- [WORK TO DO]:
What is needed is an exact copy of the lines from the line containing "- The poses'" to the line containing "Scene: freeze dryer", both lines included, and nothing else.

- [DATA]:
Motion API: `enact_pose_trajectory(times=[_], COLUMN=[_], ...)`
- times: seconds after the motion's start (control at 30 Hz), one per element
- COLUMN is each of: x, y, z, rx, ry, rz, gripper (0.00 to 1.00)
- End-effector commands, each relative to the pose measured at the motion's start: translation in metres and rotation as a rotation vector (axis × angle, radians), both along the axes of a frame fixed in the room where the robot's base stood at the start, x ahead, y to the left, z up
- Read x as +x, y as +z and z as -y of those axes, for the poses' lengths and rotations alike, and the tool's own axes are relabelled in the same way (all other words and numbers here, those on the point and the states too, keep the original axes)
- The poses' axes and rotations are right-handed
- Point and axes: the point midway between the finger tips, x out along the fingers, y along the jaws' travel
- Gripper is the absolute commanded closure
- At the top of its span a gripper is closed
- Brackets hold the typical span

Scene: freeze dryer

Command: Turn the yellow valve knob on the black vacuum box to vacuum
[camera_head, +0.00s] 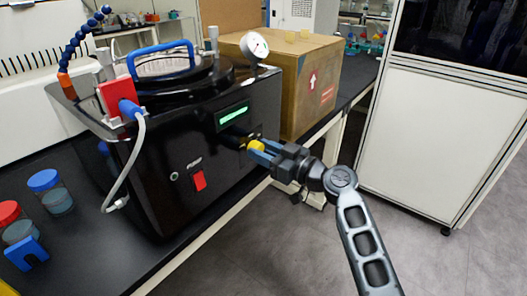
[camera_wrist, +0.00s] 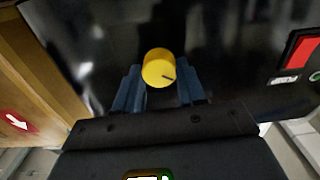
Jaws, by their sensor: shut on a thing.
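The black vacuum box (camera_head: 205,140) stands on the dark bench. Its round yellow valve knob (camera_head: 256,146) is on the front face, below the green display (camera_head: 233,115). The knob also shows in the wrist view (camera_wrist: 157,66), with a short dark mark pointing right and slightly down. My gripper (camera_head: 259,151) reaches the knob from the front right. In the wrist view, the blue fingers of my gripper (camera_wrist: 158,76) are on either side of the knob, shut on it. I cannot read any position label around the knob.
A red switch (camera_head: 199,180) is on the box front, left of the knob. A cardboard box (camera_head: 305,85) stands close on the right. Blue- and red-lidded jars (camera_head: 50,190) are on the bench at left. Open floor lies before the bench; a white cabinet (camera_head: 430,140) is at right.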

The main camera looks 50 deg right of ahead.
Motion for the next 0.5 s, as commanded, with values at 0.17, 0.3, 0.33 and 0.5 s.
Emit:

- [RESULT]:
- The poses' axes and rotations are right-handed
- Point and axes: the point midway between the finger tips, x out along the fingers, y along the jaws' travel
- Gripper is the absolute commanded closure
- At the top of its span a gripper is closed
- Brackets hold the typical span

Scene: freeze dryer

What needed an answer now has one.